Records for this exercise:
------------------------------------
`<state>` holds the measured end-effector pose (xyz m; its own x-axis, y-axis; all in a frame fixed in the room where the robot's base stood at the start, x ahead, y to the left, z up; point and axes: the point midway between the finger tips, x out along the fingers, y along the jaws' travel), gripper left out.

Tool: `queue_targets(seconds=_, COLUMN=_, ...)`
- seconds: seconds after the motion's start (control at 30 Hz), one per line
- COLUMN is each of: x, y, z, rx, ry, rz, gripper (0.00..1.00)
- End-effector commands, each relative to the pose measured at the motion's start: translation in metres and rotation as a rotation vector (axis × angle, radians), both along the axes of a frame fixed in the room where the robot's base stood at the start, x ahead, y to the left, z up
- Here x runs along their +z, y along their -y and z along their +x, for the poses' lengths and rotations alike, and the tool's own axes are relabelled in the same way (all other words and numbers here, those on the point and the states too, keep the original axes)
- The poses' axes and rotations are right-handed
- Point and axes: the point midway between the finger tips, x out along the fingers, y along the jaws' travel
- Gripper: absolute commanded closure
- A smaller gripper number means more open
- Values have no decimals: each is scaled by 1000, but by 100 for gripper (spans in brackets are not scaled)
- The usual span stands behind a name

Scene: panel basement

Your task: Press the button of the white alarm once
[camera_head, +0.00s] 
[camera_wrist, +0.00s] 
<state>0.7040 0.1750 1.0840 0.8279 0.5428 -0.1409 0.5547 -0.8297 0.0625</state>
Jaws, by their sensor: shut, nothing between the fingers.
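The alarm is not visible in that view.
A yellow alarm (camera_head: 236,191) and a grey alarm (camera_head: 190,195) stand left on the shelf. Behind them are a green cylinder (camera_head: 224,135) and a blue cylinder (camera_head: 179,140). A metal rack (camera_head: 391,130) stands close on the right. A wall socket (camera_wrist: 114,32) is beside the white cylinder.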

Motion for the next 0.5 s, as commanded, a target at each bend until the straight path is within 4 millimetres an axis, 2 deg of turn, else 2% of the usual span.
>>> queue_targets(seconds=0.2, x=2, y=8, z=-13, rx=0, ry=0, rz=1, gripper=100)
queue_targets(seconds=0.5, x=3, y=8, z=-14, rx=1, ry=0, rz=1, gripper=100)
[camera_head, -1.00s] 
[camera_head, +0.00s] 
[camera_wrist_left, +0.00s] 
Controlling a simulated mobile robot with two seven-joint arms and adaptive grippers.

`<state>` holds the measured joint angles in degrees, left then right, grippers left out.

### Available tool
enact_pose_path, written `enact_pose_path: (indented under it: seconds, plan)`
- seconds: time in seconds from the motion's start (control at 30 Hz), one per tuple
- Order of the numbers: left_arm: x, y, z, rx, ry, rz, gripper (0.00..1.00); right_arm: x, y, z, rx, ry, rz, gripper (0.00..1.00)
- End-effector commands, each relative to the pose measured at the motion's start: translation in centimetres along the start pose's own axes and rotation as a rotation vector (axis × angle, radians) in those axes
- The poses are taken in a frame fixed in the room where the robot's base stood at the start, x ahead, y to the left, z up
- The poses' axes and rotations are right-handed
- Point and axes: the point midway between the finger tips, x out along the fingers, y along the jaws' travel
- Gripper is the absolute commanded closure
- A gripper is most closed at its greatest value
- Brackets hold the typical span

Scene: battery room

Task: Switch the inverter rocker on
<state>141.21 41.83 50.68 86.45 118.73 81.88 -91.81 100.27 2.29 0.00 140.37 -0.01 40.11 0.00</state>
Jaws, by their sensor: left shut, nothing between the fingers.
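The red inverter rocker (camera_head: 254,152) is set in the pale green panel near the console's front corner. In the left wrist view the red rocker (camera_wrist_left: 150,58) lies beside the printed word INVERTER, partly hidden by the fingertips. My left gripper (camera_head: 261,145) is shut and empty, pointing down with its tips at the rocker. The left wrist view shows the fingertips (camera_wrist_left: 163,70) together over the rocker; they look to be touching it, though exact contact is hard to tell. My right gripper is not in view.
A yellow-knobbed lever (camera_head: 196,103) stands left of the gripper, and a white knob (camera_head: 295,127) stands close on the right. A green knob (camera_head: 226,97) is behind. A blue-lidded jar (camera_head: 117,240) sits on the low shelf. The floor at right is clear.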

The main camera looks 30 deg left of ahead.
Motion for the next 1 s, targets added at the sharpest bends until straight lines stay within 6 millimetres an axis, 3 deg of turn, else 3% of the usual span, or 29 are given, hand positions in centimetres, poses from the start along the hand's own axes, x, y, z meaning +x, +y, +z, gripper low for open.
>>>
------------------------------------
Task directions: Copy, please, every line from the start of the entries down to the line that holds "Motion for the next 0.5", with both of those lines included and no others.

Task answer:
`<state>` holds the measured end-effector pose (xyz m; its own x-axis, y-axis; all in a frame fixed in the room where the robot's base stood at the start, x ahead, y to the left, z up; point and axes: the point midway between the finger tips, x out along the fingers, y along the jaws' travel), gripper left out.

Tool: `queue_targets(seconds=_, COLUMN=_, ...)`
- seconds: seconds after the motion's start (control at 30 Hz), one per line
- COLUMN is each of: x, y, z, rx, ry, rz, gripper (0.00..1.00)
- End-effector commands, each relative to the pose measured at the motion's start: translation in metres and rotation as a rotation vector (axis × angle, radians), both along the axes of a frame fixed in the room where the robot's base stood at the start, x ahead, y to the left, z up
- Here x runs along their +z, y along their -y and z along their +x, for the poses' lengths and rotations alike, and the tool's own axes are relabelled in the same way (all other words and numbers here, those on the point and the states too, keep the original axes)
- The poses' axes and rotations are right-handed
- Point and axes: the point midway between the finger tips, x out along the fingers, y along the jaws' travel
- Gripper: absolute commanded closure
- A smaller gripper number means more open
- Values have no decimals: each is scaled by 1000, but by 100 for gripper (spans in brackets are not scaled)
- The usual span stands behind a name

Scene: panel basement

Your task: Press the button of the white alarm once
[camera_head, +0.00s] 
[camera_wrist, +0.00s] 
<state>0.7040 0.1750 1.0840 0.8279 0.5428 -0.1409 0.5547 -0.8297 0.0625</state>
Jaws, by their sensor: shut, nothing between the fingers.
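The alarm is not visible in that view.
A yellow alarm (camera_head: 236,191) and a grey alarm (camera_head: 190,195) stand left on the shelf. Behind them are a green cylinder (camera_head: 224,135) and a blue cylinder (camera_head: 179,140). A metal rack (camera_head: 391,130) stands close on the right. A wall socket (camera_wrist: 114,32) is beside the white cylinder.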

Motion for the next 0.5 s, as commanded, a target at each bend until the straight path is within 4 millimetres an axis, 2 deg of turn, else 2% of the usual span.

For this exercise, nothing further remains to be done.